Given the damage Warren and other advocates claim that own-to-rent is inflicting on potential homeowners, it’s surprising to learn that the industry’s total portfolio amounts to around 800,000 properties—approximately 1% of all existing homes in the U.S. Still, Pinto points out that the industry’s plays in extremely important part on bringing on new supply “at the margin.” About 40,000 purpose-built homes for rent sprout each year. Pinto says they’re a big factor almost exclusively in such states as Texas, Florida, and North Carolina, which are among the nation’s most affordable markets. Rehab buys are also most common in those markets. Those facts, Pinto argues, negate the concept that rental homes artificially inflate prices. “In fact, there’s no statistical evidence that’s the case,” says Pinto. “It’s in states like California where there’s almost no rental home industry that prices are highest.”

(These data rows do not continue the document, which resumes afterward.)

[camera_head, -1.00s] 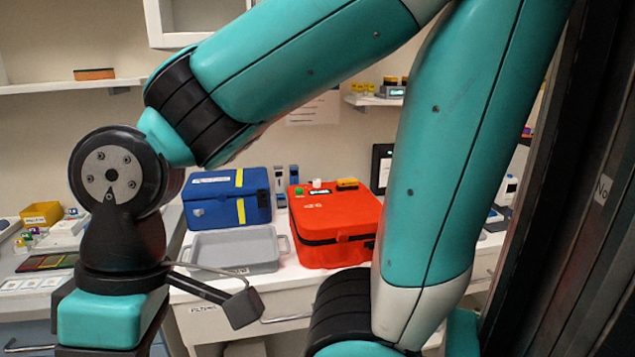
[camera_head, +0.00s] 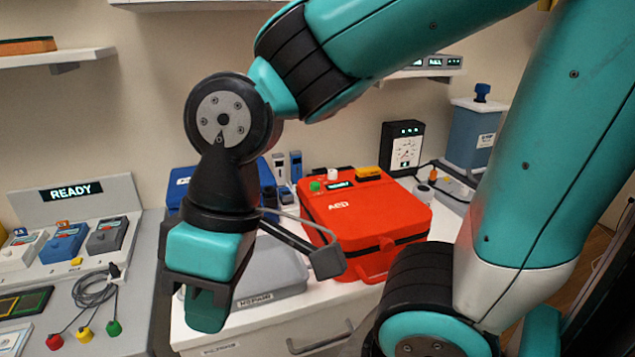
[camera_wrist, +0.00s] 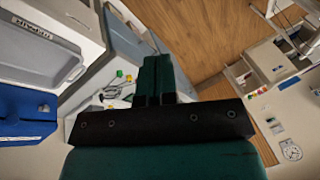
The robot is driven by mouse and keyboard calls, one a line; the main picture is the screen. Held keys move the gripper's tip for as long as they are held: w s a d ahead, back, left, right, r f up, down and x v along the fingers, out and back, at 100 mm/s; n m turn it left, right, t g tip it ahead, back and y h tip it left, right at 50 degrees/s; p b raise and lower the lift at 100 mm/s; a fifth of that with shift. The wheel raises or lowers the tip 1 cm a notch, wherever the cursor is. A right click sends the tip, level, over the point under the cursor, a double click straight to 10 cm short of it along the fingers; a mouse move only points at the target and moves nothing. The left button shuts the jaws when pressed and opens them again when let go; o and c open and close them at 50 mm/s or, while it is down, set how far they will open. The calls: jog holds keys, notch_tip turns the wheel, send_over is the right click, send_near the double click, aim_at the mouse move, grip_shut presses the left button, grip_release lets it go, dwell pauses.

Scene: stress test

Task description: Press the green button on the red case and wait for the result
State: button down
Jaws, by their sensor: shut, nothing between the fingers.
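The red case (camera_head: 372,222), marked AED, stands on the white counter in the head view. The green button (camera_head: 315,186) is on its top at the back left, beside a white knob and a small lit display (camera_head: 340,184). My gripper (camera_head: 208,318) hangs in front of the counter, left of the red case and well apart from it. In the wrist view my gripper's fingers (camera_wrist: 155,80) are together with nothing between them. The red case is not seen in the wrist view.
A grey tray (camera_head: 270,290) lies on the counter left of the red case, partly behind my arm. A blue case (camera_head: 180,180) is behind it. At the left, a panel reads READY (camera_head: 70,191) above several small boxes. A black gauge box (camera_head: 402,148) stands behind the red case.

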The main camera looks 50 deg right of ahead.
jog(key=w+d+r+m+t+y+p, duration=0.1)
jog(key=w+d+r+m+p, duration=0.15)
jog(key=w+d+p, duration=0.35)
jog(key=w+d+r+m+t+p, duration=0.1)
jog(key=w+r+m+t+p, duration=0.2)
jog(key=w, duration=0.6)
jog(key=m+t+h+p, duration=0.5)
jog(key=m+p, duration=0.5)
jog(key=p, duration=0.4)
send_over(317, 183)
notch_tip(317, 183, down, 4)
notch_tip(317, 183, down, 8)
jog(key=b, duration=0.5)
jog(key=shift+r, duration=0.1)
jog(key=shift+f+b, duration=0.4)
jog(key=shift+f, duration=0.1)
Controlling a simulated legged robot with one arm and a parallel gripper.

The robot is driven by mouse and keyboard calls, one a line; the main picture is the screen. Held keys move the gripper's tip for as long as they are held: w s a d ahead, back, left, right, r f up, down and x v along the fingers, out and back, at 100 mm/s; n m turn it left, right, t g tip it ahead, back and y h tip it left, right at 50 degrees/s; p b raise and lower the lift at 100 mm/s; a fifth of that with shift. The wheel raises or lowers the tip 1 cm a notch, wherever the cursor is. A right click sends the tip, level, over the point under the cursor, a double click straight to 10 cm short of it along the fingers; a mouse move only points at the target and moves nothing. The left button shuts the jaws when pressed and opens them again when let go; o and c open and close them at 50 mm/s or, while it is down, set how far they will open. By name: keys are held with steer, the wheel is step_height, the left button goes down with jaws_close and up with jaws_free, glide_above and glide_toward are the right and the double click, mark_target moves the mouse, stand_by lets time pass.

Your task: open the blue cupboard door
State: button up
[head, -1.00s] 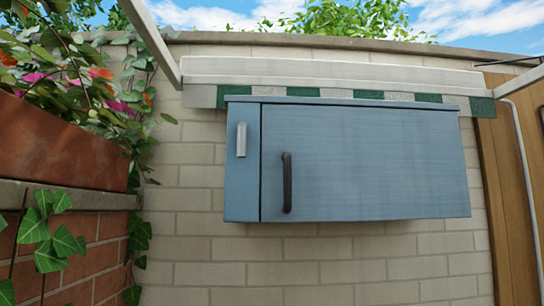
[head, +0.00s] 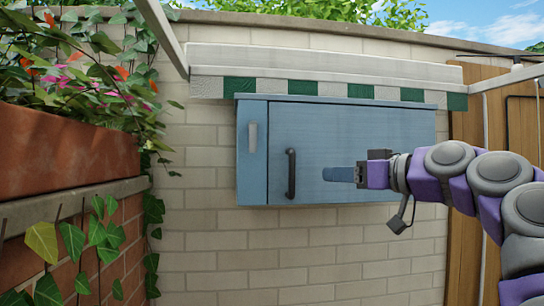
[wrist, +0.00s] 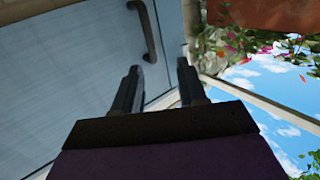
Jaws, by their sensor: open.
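The blue cupboard hangs on a pale brick wall, and its door (head: 350,130) looks shut. A dark vertical bar handle (head: 291,174) sits near the door's left edge. In the wrist view the door (wrist: 60,80) fills the left side, and the handle (wrist: 150,32) shows beyond the fingertips. My gripper (head: 330,174) reaches in from the right, in front of the door, to the right of the handle and apart from it. In the wrist view my gripper (wrist: 159,68) has its two dark fingers spread with nothing between them.
A narrow fixed blue panel with a light grey plate (head: 252,137) is left of the door. A brick planter (head: 70,165) with flowers and ivy stands at the left. A white ledge with green and grey tiles (head: 300,87) runs above. A wooden gate (head: 465,225) is at the right.

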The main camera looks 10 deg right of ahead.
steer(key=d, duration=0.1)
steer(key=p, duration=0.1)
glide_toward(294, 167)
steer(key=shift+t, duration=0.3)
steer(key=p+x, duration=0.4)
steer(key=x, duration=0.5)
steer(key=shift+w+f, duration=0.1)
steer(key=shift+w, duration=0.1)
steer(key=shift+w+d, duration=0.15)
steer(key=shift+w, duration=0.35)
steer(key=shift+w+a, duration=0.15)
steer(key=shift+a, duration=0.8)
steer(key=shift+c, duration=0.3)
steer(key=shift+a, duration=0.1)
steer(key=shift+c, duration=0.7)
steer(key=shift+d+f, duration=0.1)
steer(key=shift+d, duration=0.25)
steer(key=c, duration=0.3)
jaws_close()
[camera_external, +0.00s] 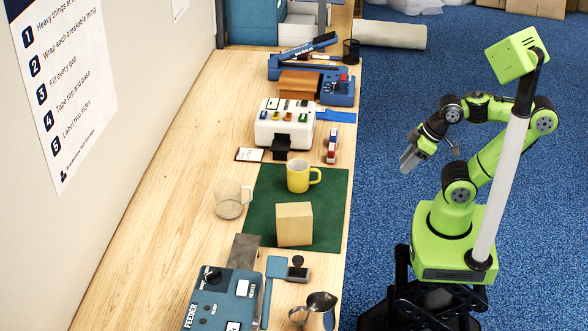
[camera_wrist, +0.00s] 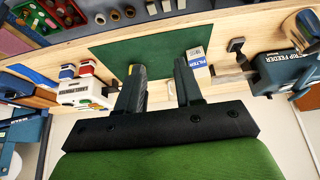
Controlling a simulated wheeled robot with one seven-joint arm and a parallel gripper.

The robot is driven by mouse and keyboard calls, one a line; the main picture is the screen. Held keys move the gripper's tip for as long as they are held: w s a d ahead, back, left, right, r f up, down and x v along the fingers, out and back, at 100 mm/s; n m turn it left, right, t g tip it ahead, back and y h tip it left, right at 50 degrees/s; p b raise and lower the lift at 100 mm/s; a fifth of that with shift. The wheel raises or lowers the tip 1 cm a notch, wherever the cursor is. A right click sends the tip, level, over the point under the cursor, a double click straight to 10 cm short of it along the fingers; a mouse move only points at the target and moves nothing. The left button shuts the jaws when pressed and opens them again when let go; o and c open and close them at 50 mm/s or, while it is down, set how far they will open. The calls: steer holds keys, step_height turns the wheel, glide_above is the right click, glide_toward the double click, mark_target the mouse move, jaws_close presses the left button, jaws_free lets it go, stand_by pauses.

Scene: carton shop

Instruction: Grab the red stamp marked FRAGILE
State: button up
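Two small stamp-like blocks stand by the table's right edge, beside the white label machine. One shows red (camera_external: 331,154) and one shows blue (camera_external: 334,133) in the external view. In the wrist view a red-topped block (camera_wrist: 87,68) and a blue-topped block (camera_wrist: 67,72) stand side by side at left. The word FRAGILE is too small to read on either. My gripper (camera_external: 407,163) hangs over the blue floor, to the right of the table and apart from the stamps. In the wrist view its two fingers (camera_wrist: 160,78) are spread with nothing between them.
The white label machine (camera_external: 284,124) stands left of the stamps. A yellow mug (camera_external: 299,175) and a tan box (camera_external: 294,224) stand on the green mat (camera_external: 263,202). Open floor lies between my arm and the table.

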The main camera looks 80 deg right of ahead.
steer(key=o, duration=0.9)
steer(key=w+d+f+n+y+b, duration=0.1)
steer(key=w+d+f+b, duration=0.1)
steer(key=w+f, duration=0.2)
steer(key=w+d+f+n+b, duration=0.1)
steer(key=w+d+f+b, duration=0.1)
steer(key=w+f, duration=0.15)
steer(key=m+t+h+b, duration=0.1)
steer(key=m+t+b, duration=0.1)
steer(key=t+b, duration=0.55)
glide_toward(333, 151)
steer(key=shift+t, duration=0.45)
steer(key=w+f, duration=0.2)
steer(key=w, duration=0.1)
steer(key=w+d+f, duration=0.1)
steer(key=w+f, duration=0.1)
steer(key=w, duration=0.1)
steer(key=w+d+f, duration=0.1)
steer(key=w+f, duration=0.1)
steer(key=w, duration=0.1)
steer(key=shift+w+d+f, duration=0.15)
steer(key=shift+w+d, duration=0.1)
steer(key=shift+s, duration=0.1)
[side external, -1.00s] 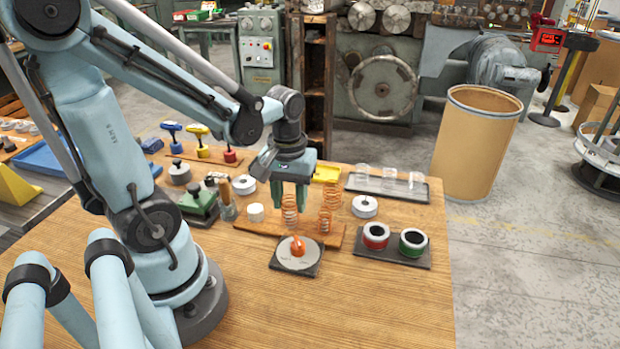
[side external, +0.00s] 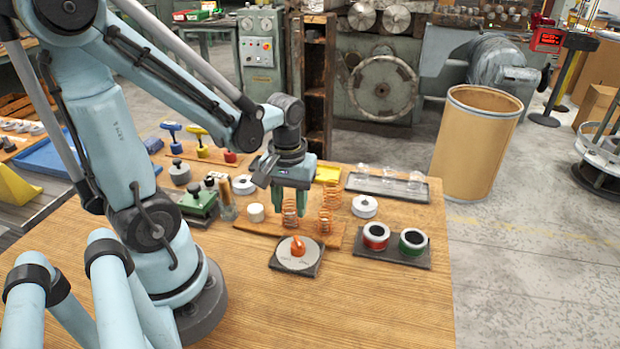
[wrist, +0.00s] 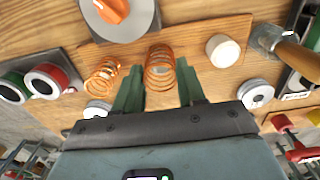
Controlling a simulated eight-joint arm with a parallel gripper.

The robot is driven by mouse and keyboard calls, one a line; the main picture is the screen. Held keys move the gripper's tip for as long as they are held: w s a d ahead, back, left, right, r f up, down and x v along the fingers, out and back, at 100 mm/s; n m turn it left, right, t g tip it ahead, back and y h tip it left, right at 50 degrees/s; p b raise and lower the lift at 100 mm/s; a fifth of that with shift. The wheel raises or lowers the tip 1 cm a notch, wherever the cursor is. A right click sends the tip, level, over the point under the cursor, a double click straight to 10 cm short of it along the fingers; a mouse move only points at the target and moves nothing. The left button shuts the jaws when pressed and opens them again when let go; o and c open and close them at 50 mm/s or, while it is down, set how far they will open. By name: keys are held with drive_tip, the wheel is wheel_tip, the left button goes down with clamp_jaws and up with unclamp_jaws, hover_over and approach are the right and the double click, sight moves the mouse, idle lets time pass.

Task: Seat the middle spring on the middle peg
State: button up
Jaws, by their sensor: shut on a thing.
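My gripper (side external: 290,209) points down over the wooden board (side external: 255,229), its two green fingers shut on an orange coil spring (side external: 290,221). This held spring is over the middle of the board. In the wrist view the spring (wrist: 160,72) shows between the fingers, upright as far as I can tell. The middle peg is hidden by the coils and fingers, so I cannot tell whether the spring's foot touches the board. Another orange spring (side external: 324,223) stands near the board's right end, with a further spring (side external: 331,196) behind it.
A white cylinder (side external: 255,212) is at the board's left part. A dial plate with an orange knob (side external: 298,247) lies in front. A tray with red (side external: 376,236) and green (side external: 413,242) ringed cups is at right. Bare table is at the front.

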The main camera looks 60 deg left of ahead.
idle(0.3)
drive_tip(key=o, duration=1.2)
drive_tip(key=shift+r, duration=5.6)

ROAD simply doesn’t make economic sense. Rentals are in constant competition with homes for sale. Curbing the supply of either raises the costs of its rival category. If build-to-rent home production declines due to the “seven years to sell” rule, potential single-family customers will rush to apartments, pushing up rents. That dynamic would give single-family sellers more space to raise prices.
Better to let the market do what it’s always done. When home prices get extremely high relative to incomes so that monthly costs get unaffordable for many, more people rent single family homes or apartments instead. That takes pressure off for-sale housing, helping to dampen prices, not inflate them. Houses then become a better deal, demand and prices rise, and that’s precisely when the own-to-rent crowd put more of their holdings up for sale, helping balance the market and contain the upswing. It’s a healthy ebb and flow that the own-to-rent players help make work.
To be sure, America is short by multiple millions of houses. But ROAD is effectively the road to killing billions in investment that is often delivering what backers of the Act say they want: More homes—newly upgraded to boot—put up for sale.